7 июня 1843 года детски легкое тело угасшего гения унесли из комнаты и опустили в землю. Скарданелли умер, а Гёльдерлин еще не воскрес в поэзии — ив славе. Его подлинное существо забыто, историки литературы вскользь упоминают его имя в числе трабантов Шиллера, его бумаги — целые тома и кипы — частью оставлены без внимания, частью отправлены в Штутгартскую библиотеку, где каждая пачка снабжается номером и шифром. Теперь они гниют забытые, так как профессионалы, историки литературы, ленивые стражи гения, едва ли перелистывают их раз в пятьдесят лет. По какому-то безмолвному соглашению они считаются негодными для чтения, как произведения умалишенного, графомана, как курьез, и на протяжении приблизительно четверти века никто не решается запылить пальцы об эти нетронутые кипы.
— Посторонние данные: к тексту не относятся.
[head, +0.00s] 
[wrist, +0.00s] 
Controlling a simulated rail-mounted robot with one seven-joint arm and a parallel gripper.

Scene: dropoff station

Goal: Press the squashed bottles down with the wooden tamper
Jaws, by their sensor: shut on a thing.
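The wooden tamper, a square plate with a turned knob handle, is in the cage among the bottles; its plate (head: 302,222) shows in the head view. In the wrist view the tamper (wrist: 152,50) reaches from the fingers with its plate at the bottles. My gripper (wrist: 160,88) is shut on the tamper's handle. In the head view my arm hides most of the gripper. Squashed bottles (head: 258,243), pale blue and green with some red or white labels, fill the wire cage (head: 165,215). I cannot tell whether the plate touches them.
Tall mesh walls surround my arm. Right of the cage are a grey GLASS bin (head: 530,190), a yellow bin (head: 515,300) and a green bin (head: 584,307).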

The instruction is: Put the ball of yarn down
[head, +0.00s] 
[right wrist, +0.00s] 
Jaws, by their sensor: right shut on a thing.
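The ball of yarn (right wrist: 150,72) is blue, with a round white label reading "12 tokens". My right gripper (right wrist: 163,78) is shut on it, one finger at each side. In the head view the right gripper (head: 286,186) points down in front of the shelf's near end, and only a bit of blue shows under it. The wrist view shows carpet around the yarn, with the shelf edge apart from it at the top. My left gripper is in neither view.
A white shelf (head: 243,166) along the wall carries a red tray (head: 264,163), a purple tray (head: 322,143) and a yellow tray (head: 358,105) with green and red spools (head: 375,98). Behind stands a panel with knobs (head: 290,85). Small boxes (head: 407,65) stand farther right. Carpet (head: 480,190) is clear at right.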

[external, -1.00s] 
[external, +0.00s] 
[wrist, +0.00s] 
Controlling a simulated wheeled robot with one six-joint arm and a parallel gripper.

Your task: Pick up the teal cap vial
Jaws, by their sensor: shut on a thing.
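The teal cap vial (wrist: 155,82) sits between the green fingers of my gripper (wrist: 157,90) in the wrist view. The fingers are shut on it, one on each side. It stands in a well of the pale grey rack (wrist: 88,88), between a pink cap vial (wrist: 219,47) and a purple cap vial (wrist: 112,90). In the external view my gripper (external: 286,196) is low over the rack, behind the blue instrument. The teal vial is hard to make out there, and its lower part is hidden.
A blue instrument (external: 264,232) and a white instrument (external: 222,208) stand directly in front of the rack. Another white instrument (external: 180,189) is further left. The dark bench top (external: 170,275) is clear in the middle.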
За несколько месяцев до того, в самом конце 1842 года, в Париже на Boulevard des Italiens падает на улице полный господин, пораженный ударом; покойника вносят в подворотню и опознают в нем министерского советника и бывшего консула Анри Бейля. Один-два некролога, появившиеся в газетах, напоминают, что monsieur Бейль написал под псев-
донимом Стендаль несколько остроумных романов. Но никто не замечает его смерти. Многочисленные кипы его рукописей (чтобы никого не обременять) отправляют в Гренобльскую библиотеку и в течение полувека пылятся там непотревоженные, как рукописи Гёльдерлина в Штутгарте: они тоже считаются неинтересными для чтения, не представляющими ценности упражнениями одержимого страстью к писательству мономана; и в течение пятидесяти лет никто не берет на себя труд расшифровать их. Два поколения с одинаковым равнодушием проходят мимо творений величайшего французского прозаика и величайшего немецкого лирика. История, в своей причудливой иронии, любит такие сопоставления.
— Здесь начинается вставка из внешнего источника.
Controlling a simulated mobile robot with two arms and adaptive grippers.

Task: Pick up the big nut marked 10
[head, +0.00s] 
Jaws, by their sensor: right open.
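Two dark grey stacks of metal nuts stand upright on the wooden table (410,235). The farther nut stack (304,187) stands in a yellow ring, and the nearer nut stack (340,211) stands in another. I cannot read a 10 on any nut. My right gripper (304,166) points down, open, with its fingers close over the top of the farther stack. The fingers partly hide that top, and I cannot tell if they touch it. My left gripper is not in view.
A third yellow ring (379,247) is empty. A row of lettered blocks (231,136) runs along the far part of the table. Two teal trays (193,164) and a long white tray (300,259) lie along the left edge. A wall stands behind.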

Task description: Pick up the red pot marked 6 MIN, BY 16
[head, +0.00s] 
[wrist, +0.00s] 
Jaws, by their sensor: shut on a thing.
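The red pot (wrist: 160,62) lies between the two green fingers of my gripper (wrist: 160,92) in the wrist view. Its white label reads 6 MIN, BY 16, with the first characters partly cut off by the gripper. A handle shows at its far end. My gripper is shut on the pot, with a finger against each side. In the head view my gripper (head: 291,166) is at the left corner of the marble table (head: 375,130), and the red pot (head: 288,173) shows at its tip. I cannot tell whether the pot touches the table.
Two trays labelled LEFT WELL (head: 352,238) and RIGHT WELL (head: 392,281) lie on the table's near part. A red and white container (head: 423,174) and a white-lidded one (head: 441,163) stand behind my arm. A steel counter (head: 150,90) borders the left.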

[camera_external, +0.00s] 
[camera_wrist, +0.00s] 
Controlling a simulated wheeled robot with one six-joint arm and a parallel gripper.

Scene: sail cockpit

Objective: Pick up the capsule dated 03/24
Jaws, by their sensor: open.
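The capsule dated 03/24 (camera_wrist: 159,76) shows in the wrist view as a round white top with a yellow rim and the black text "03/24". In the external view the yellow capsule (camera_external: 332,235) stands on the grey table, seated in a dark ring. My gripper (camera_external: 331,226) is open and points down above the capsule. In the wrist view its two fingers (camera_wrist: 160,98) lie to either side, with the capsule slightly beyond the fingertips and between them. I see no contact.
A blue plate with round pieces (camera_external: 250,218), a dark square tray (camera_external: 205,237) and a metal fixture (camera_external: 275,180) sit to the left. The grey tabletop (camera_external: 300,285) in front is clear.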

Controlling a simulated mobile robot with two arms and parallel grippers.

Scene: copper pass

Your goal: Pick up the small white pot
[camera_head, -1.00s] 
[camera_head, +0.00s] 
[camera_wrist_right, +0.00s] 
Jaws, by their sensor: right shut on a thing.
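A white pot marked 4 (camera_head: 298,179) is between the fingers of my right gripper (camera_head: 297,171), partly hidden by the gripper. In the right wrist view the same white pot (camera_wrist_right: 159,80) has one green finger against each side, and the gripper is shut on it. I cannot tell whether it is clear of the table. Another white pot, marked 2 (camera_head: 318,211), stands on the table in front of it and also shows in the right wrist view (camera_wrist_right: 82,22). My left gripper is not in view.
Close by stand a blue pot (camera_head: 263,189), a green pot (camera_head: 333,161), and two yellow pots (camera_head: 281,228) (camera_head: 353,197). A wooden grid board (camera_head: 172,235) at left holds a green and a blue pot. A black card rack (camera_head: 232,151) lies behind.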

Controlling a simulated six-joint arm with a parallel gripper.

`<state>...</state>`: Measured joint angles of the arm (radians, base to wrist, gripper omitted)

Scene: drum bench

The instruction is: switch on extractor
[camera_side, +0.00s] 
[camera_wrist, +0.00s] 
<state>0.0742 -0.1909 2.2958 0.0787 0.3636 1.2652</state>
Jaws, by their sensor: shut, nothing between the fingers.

Но Стендаль пророчески написал: «Я буду знаменит к 1900 году», — и приблизительно в это же время гений Гёльдерлина, как звезда, поднялся над немецким миром. Некоторые уже и прежде предугадывали значение того и другого; но только Фридрих Ницше, самый ясный, самый богатый откровениями ум, какой был нам явлен за последнее столетие, — только он узнал в них обоих предков своего существа. В одном поэте открывает он великолепие свободы, на крыльях гимна унесшей его в мир от самого себя, в другом — великолепие независимости, позволившей ему с неумолимой проницательностью достигнуть глубин самопознания, гениальность вдохновения в одном и гениальность священной трезвости в другом, в обоих — пламенную страсть к искусству, в обоих — непричастность своей эпохе, жар или холод, но не теплоту умеренности, доступности, популярности. В них находит он, великий ясновидец, оба полюса своего существа, даже не зная их до конца: «Анри Брюлар», психологическое завещание Стендаля, в то время покрыт еще пылью, так же как гимны Гёльдерлина; еще одно поколение успело прожить целую жизнь и умереть, прежде чем было вскрыто их ядро под темной корой забвенья и равнодушия.
Зато поистине величественно возвращение Гёльдерлина в современность. Подобно прекрасной статуе греческого юноши, которая столетиями покоилась нетронутой под сыпучими песками времени, он предстает в первозданной красоте, символ вечной юности. Иные поэты воспринимаются двояко, воспринимаются многообразно в разном возрасте: Гёте — бурный отрок, глубокомысленный муж, ясновидящий старец, Шиллер — пламенный зачинатель, вдумчивый завершитель. Он же, Гёльдерлин, всегда представляется духовному взору под знаком юности (как Кант — всегда под знаком старости): облако, его похитившее, сохранило его непреходящим. Лишь окрыленным рисуется он воображению, сияющим гением утренней зари, поэтом солнечного восхода с омытыми росой очами; всегда он будто нисходит с высот, спускается из высшей сферы, и стихи его насыщены не кровью, плотью и жаром дня, а пламенем иного, неземного огня. Даже демоническая, темная сила, взлет без судороги, экстатическое слово кротко льется с его уст. И вот, как бы сияющий чистотой, как бы героический символ немецкого идеализма, идет он навстречу новым поколениям, символ духовно-мечтательного парения в облаках, которое нашло у Шиллера театральное, у Фихте теоретическое, у романтиков католически-ми-стическое воплощение, а в широких народных массах уже давно выродилось в плоский политический оптимизм.